(Robot control records)
------------------------------------------------------------

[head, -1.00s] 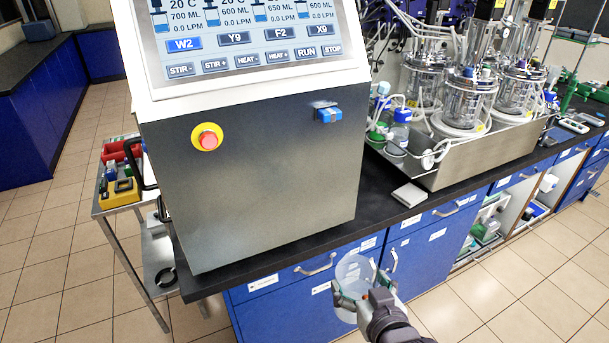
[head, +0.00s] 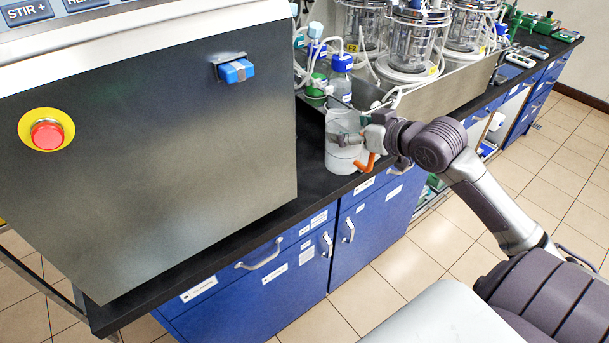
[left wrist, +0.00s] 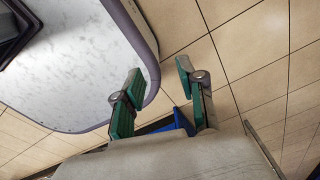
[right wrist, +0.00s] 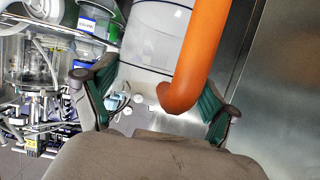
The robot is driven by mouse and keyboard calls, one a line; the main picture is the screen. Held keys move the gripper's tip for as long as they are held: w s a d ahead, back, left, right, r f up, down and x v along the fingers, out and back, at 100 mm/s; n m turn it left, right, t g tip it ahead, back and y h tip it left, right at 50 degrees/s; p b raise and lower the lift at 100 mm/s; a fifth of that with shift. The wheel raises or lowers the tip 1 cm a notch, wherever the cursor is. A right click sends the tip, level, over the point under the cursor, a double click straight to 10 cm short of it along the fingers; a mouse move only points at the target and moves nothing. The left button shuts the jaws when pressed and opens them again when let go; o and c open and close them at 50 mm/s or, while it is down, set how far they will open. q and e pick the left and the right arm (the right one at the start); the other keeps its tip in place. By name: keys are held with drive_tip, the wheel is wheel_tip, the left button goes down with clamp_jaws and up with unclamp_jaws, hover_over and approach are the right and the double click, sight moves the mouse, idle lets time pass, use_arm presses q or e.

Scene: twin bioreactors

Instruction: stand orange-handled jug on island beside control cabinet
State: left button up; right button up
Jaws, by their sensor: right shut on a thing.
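The clear jug (head: 342,142) with an orange handle (head: 365,163) is upright at the island's black top (head: 318,186), right of the grey control cabinet (head: 160,140). I cannot tell whether its base touches the top. My right gripper (head: 373,140) is shut on the jug at its handle side. In the right wrist view the orange handle (right wrist: 195,55) passes between the fingers, with the clear jug body (right wrist: 153,38) behind it. My left gripper (left wrist: 159,70) shows only in the left wrist view, with its green-padded fingers apart and nothing between them.
Blue- and green-capped bottles (head: 340,75) stand just behind the jug. A metal tray (head: 445,92) holds glass bioreactors (head: 410,40) to the right. A blue clip-like part (head: 236,71) sticks out from the cabinet front. Bare black top shows between the cabinet and jug.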

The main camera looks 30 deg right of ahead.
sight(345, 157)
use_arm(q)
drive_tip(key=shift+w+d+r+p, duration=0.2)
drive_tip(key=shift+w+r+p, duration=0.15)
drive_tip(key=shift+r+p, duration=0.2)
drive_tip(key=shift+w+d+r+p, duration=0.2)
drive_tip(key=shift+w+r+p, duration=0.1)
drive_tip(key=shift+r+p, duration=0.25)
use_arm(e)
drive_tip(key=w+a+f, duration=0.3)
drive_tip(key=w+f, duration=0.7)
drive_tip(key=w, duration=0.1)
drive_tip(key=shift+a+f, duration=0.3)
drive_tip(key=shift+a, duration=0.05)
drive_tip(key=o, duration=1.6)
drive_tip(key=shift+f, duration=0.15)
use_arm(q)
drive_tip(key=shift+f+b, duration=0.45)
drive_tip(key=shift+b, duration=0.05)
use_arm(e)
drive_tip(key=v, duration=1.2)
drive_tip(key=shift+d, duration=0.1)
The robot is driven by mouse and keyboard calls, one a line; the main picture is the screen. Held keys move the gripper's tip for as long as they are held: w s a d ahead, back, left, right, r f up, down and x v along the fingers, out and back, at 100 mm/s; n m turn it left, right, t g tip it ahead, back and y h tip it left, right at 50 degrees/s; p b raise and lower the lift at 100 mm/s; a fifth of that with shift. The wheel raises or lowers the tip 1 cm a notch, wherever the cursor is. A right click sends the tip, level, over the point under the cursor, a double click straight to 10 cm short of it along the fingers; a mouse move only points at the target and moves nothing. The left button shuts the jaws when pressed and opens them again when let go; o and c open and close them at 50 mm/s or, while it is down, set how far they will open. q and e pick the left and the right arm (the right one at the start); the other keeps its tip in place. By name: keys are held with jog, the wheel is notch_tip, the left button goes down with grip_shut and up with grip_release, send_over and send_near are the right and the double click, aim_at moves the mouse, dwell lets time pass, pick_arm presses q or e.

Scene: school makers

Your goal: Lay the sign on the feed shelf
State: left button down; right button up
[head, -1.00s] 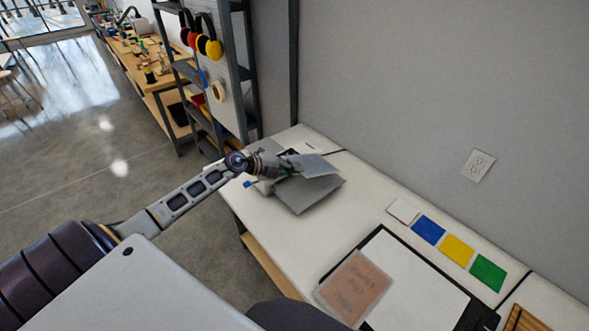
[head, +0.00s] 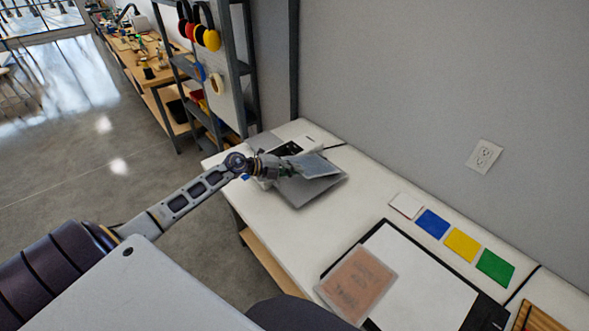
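The sign (head: 357,284) appears to be the pinkish-orange sheet with dark, blurred lettering and a clear border. It lies at an angle over the front left edge of a black-bordered white mat (head: 420,274). A flat grey panel (head: 306,194), which looks like the feed shelf, extends from a white machine (head: 289,149) at the far end of the table. My left gripper (head: 281,167) is at that machine, beside a thin blue-grey plate (head: 316,166) tilted above the panel. Its fingers are too small to tell whether they grip the plate. My right gripper is out of view.
White, blue (head: 432,223), yellow (head: 462,245) and green squares lie along the wall side of the white table (head: 268,223). A wooden slatted item (head: 535,318) is at the lower right. A metal rack (head: 236,80) stands beyond the table. The table middle is clear.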

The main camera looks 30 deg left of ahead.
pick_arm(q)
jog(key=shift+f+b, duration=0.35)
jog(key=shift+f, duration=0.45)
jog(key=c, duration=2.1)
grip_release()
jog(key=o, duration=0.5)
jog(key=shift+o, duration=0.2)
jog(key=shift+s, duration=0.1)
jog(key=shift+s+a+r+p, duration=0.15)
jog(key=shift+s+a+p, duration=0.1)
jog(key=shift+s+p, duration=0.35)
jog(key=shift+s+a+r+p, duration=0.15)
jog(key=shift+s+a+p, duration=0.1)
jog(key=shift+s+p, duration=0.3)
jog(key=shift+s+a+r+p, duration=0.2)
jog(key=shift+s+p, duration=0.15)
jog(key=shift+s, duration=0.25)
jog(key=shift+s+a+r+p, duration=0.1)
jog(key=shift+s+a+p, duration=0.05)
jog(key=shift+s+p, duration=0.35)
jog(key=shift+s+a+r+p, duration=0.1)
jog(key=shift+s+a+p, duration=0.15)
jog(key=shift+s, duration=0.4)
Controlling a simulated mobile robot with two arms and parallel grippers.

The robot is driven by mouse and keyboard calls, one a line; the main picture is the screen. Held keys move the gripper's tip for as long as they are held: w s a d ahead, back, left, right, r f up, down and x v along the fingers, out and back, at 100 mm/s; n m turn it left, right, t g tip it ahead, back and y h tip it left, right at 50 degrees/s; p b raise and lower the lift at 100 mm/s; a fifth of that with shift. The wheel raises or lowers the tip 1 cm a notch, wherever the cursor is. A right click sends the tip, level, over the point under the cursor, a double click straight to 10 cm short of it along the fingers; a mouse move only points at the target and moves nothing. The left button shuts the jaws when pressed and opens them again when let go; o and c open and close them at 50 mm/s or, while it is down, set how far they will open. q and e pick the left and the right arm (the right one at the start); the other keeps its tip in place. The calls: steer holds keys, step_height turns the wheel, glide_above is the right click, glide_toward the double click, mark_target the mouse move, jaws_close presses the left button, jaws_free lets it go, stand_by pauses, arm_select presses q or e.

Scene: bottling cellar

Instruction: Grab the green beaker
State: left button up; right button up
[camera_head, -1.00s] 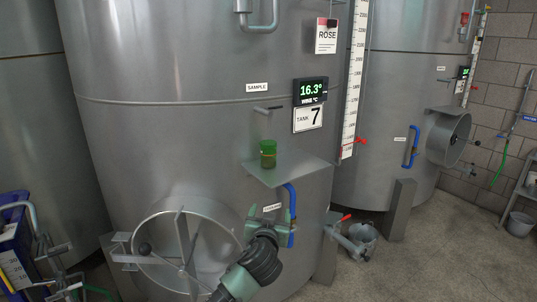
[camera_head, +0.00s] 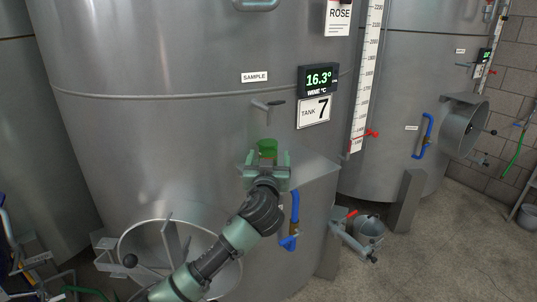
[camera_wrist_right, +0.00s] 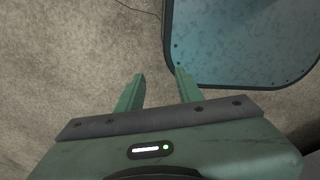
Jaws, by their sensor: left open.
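The green beaker (camera_head: 267,147) stands on a small grey shelf (camera_head: 318,169) fixed to the front of tank 7, below the sample tap. Only its upper part shows; my left gripper hides the rest. My left gripper (camera_head: 267,157) is open, with one finger on each side of the beaker as seen from the head. I cannot tell how deep the beaker is between the fingers or whether they touch it. My right gripper (camera_wrist_right: 159,84) shows in the right wrist view. Its two fingers are apart with nothing between them, above a rough floor.
The sample tap (camera_head: 267,105) sticks out just above the beaker. A round hatch (camera_head: 135,235) is at lower left. A dark blue-grey panel (camera_wrist_right: 245,40) is near the right gripper.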

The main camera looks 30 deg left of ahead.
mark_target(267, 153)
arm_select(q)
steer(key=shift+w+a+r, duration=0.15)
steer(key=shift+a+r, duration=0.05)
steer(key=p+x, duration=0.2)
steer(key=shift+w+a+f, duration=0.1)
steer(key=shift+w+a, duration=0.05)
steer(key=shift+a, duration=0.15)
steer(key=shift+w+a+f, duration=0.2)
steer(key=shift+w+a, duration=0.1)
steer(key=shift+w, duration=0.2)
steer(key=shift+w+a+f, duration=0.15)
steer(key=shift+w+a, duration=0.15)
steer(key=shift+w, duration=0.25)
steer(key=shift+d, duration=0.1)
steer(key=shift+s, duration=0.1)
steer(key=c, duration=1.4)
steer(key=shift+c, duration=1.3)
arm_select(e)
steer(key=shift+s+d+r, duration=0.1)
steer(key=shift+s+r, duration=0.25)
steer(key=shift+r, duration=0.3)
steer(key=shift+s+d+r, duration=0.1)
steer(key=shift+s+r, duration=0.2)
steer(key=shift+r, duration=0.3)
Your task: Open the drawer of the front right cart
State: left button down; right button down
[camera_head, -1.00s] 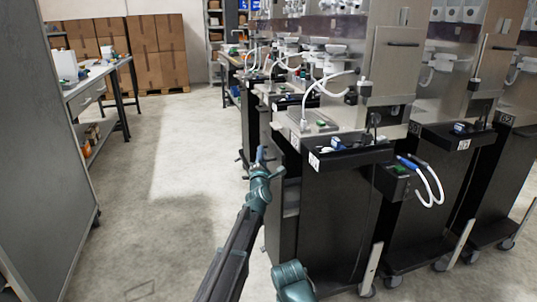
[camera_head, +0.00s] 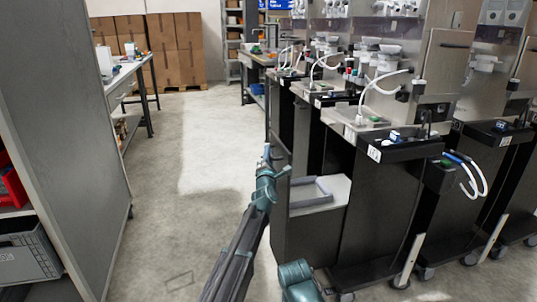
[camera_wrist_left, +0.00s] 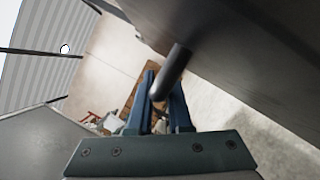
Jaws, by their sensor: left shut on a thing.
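The front right cart (camera_head: 378,215) is a tall dark cabinet with a dispenser on top. Its drawer (camera_head: 300,239) stands well out to the left, with a dark front and side. A light grey interior with a raised-rim tray (camera_head: 309,192) shows from above. My left gripper (camera_head: 267,153) is at the drawer's front, at the end of my arm. In the left wrist view its two blue fingers (camera_wrist_left: 160,95) are shut on the dark bar handle (camera_wrist_left: 172,72). The drawer's dark front panel (camera_wrist_left: 235,50) fills the upper right there. My right gripper is not in view.
More dispenser carts stand behind and to the right, close together. White hoses (camera_head: 470,178) hang from a box on the cart. A grey panel (camera_head: 65,130) stands at the left, with a workbench (camera_head: 125,82) beyond. The pale floor (camera_head: 190,190) between is clear.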

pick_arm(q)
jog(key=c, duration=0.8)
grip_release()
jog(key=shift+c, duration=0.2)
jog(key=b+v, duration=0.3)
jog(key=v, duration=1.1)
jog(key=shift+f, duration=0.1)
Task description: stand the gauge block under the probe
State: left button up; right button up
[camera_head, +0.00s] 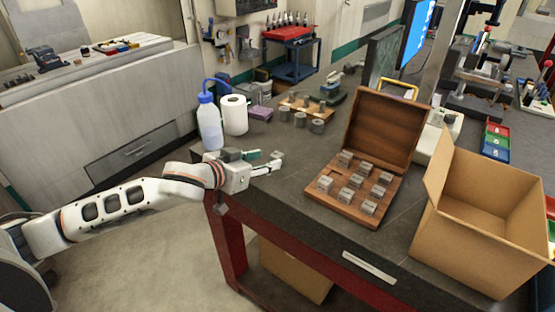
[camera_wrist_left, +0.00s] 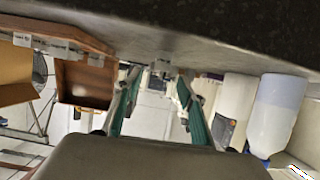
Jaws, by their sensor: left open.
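Several small grey metal gauge blocks (camera_head: 356,181) sit in an open wooden case (camera_head: 340,208) on the dark bench. I cannot tell which block the task means. My left gripper (camera_head: 279,163) is open and empty above the bench's front left part, to the left of the case and apart from it. The wooden case (camera_wrist_left: 83,85) shows at the left there. A probe cannot be made out; the raised lid hides part of the area behind it. My right gripper is not in view.
A wash bottle (camera_head: 209,127) and a paper roll (camera_head: 234,115) stand behind my left gripper. Several grey cylinders (camera_head: 300,119) stand farther back. An open cardboard box (camera_head: 480,222) is right of the case. Bare bench top lies between gripper and case.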

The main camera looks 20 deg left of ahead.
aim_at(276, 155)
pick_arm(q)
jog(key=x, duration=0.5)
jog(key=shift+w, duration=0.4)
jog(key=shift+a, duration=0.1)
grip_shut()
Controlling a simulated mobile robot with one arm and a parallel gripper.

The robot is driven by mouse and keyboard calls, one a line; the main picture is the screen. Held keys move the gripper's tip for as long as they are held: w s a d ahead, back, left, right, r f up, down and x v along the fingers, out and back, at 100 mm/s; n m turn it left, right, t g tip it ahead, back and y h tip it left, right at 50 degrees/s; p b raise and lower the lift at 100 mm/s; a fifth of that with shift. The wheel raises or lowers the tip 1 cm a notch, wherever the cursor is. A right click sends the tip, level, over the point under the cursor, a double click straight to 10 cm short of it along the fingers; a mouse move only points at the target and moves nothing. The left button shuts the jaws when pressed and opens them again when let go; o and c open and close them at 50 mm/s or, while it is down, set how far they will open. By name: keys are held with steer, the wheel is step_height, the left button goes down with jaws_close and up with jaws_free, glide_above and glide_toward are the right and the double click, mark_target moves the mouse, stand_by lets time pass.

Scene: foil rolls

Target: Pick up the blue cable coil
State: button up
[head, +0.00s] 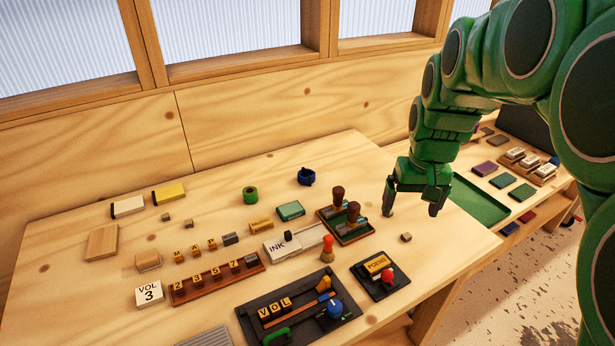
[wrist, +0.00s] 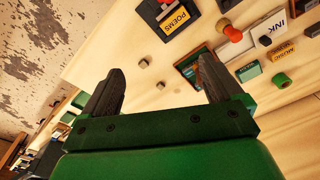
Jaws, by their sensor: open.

------------------------------------------------------------

§ Exercise prompt
Where a line of the material above holds the string "Instruction", copy that line.

§ Full output
Instruction: stand orange-handled jug on island beside control cabinet
Instruction: Grab the green beaker

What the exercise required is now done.